New Arrivals Victorian Pencils Unique Collectibles | Information about antiquities and teaching history
As you will soon learn, the humble pencil has quite a history that is far from humble. Today, there are hundreds of pencil collectors around the world.
As I was scanning my usual morning online auctions, I came across Garth’s “Gentleman’s Auction” catalog coming soon. Curious to know what it was, I scrolled through and saw items ranging from animal taxidermy trophies, skins and guns to fishing lures and antique novelty pencils. Pencils not only were sometimes in figurative form, but had mechanical actions. For example, one was also a miniature telescope. Another was in the shape of a mailbox. There was also an owl and a champagne bottle pencil. Some pencils were described as having a propelling motion, in which the lead was advanced by a mechanical device. They were silver and gold.

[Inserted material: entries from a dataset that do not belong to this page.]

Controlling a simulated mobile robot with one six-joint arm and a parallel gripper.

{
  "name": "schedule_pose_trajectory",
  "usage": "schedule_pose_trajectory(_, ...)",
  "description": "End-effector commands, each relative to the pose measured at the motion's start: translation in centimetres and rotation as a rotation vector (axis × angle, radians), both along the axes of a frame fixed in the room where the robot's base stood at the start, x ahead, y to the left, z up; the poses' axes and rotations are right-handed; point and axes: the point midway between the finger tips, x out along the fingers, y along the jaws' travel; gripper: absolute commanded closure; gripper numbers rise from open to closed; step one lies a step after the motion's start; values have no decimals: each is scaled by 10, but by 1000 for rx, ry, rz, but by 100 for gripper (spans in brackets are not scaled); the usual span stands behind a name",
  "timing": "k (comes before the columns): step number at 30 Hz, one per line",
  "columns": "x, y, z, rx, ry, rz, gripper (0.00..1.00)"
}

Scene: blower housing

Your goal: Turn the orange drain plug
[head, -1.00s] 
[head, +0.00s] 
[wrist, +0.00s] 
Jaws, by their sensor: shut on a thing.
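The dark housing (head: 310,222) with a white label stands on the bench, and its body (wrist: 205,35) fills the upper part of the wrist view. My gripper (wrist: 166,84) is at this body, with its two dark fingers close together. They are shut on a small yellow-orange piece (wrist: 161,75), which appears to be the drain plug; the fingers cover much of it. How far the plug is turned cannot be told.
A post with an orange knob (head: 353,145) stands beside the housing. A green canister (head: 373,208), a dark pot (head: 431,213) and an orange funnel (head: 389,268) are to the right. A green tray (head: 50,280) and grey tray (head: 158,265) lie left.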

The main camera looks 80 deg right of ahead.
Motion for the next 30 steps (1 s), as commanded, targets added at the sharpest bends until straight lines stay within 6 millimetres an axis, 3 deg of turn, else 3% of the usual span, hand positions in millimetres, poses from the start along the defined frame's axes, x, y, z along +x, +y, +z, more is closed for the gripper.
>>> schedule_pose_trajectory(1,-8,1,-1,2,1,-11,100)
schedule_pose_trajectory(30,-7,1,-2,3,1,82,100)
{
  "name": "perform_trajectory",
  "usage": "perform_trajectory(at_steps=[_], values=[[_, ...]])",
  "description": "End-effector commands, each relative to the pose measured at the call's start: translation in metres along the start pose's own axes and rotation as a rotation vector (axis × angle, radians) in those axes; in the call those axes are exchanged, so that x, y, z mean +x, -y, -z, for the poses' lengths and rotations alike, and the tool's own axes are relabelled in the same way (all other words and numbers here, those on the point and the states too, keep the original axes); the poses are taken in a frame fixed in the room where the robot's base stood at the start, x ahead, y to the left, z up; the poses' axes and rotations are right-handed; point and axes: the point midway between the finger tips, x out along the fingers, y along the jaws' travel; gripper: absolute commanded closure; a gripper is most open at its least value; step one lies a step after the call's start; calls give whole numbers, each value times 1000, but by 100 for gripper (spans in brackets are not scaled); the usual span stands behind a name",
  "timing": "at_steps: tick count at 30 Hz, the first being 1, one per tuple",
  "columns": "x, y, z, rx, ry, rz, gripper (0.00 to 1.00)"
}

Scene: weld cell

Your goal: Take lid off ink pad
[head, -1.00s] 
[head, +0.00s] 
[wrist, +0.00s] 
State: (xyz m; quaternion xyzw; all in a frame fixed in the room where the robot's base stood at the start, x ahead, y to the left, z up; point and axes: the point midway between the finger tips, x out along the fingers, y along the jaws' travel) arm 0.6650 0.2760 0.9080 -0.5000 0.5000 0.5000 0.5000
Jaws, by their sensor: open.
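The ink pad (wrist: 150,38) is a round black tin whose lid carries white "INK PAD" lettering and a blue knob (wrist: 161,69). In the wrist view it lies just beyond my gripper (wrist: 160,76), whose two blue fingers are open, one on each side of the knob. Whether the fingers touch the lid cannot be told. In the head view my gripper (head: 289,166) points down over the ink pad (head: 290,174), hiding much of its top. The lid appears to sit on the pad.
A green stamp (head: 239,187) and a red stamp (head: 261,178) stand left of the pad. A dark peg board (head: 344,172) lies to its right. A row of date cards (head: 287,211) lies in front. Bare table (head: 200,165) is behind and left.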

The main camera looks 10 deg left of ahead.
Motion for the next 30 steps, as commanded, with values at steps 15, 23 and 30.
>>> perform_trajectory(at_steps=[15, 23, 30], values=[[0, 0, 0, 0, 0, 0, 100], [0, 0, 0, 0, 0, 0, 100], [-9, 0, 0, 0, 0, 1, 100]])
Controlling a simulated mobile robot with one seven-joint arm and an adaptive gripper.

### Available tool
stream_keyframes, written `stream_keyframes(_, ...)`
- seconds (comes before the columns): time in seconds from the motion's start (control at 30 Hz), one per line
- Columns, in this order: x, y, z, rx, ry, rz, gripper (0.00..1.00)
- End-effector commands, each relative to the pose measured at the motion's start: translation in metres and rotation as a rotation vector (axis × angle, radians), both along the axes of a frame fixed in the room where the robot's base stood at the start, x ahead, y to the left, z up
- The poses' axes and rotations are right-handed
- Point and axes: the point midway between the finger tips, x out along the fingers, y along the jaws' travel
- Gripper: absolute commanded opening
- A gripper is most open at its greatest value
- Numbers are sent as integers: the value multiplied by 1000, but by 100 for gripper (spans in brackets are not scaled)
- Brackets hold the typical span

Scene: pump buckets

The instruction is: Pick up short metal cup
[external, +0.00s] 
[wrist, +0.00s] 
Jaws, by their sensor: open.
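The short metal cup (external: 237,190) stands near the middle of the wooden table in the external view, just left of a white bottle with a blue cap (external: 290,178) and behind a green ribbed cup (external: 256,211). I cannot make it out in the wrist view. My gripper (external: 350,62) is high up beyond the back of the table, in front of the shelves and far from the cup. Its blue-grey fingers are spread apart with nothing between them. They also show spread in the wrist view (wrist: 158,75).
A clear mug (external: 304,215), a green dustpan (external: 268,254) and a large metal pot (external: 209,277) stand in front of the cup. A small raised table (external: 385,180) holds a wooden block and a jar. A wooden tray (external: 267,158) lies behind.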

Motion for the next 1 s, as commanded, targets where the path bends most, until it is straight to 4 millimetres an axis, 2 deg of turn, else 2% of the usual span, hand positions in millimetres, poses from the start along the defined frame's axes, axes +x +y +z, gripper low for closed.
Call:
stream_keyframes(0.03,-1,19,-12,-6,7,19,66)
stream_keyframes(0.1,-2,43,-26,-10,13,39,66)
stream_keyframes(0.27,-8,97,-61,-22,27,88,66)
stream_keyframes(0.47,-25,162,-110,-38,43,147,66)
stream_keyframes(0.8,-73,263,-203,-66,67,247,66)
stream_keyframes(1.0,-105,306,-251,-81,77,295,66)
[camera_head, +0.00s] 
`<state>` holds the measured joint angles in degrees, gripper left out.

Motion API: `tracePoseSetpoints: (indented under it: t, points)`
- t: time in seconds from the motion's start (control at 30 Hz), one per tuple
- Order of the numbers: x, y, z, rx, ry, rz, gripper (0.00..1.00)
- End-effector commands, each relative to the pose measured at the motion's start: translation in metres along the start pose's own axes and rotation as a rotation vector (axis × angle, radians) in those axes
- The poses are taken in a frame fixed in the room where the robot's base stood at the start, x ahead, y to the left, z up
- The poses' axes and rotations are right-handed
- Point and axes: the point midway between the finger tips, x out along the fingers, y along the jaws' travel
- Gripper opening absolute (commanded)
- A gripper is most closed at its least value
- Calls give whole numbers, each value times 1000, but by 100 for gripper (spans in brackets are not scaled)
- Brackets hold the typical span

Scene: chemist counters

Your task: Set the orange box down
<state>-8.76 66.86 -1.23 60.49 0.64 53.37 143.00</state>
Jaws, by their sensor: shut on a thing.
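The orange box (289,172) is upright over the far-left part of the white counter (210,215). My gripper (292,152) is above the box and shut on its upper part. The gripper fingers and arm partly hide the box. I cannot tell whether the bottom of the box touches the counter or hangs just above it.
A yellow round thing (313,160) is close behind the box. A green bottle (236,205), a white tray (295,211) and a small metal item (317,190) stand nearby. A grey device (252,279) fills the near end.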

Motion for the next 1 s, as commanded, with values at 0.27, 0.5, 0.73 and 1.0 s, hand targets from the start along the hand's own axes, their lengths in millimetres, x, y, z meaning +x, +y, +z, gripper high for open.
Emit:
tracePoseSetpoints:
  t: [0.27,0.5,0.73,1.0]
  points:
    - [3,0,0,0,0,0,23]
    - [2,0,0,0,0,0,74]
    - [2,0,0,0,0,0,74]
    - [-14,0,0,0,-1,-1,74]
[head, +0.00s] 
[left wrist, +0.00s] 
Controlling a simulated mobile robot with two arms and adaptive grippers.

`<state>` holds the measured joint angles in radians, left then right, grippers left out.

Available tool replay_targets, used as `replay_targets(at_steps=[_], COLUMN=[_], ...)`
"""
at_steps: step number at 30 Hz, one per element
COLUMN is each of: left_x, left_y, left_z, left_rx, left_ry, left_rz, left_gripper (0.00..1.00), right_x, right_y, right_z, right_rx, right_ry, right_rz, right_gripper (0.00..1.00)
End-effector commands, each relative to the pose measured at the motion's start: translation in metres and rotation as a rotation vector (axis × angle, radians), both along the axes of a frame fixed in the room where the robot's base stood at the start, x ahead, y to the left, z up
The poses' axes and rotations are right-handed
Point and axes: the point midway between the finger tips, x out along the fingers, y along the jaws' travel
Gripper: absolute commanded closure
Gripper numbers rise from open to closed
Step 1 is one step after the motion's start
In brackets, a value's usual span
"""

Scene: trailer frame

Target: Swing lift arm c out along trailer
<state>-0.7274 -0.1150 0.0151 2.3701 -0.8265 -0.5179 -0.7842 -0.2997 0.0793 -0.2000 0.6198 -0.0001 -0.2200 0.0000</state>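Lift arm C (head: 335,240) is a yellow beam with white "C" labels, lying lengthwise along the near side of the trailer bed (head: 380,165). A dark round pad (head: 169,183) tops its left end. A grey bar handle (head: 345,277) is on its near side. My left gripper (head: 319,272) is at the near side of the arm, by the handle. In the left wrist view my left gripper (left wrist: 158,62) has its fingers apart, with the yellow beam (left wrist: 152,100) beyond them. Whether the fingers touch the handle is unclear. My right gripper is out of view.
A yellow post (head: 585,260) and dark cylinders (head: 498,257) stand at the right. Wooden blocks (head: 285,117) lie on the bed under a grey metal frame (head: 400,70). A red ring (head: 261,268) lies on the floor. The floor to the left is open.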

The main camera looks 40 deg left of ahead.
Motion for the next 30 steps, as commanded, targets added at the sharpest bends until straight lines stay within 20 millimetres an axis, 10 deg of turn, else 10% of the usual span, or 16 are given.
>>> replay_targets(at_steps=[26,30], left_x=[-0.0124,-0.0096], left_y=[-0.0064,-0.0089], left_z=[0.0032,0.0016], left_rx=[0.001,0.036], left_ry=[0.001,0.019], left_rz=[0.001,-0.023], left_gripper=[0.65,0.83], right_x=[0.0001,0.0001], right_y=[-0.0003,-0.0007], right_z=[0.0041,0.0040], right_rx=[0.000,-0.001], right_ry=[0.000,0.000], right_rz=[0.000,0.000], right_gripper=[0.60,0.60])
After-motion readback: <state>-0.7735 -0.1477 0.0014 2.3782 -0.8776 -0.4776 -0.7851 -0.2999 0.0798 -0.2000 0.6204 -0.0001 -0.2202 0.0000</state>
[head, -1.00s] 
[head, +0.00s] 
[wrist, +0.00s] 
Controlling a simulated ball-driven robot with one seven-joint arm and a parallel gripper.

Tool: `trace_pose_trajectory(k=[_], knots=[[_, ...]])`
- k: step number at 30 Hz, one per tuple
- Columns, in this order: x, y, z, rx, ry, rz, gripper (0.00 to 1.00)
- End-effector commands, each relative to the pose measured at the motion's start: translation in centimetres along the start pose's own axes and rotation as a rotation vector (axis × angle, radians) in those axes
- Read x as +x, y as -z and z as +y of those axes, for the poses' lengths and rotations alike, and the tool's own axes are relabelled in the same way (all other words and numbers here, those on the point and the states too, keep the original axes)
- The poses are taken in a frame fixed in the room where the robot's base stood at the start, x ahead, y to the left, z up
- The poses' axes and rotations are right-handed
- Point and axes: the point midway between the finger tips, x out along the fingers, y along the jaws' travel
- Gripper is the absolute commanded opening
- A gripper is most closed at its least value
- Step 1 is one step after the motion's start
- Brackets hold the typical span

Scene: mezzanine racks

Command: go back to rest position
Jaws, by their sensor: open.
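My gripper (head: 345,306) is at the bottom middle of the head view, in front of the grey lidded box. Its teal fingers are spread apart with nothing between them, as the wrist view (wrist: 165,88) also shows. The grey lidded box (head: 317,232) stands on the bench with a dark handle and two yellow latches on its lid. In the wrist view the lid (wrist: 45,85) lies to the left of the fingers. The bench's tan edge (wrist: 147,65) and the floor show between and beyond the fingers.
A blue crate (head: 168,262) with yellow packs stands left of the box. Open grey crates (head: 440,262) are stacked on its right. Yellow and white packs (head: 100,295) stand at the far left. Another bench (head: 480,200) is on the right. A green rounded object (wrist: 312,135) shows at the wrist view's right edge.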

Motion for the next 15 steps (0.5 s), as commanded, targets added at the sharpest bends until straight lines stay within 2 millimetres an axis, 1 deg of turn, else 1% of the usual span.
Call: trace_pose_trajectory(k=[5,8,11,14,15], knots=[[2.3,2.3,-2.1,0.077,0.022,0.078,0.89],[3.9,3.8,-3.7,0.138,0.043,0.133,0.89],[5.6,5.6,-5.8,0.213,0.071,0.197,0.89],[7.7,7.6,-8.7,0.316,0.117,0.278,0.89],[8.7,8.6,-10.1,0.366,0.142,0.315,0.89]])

Auction estimates for the pencils ranged from $225 to $500. Prominent hallmarks were usually ‘SMGR’, representing the pencil maker Sampson Mordan (1790-1843), an Englishman. He was a goldsmith and co-inventor of the first patented mechanical pencil.
Historically, he and his co-inventor, John Isaac Hawkins, filed the first patent in Britain for a metal pencil with an internal mechanism to propel the graphite rod, or pencil lead, during use.
Hallmarks have changed over the years. The company continued as S. Mordan & Co. until 1941 when it was destroyed in the London Blitz.
HINTS: So when were the first pencils invented? Were they in the same form as the materials we think of as pencils?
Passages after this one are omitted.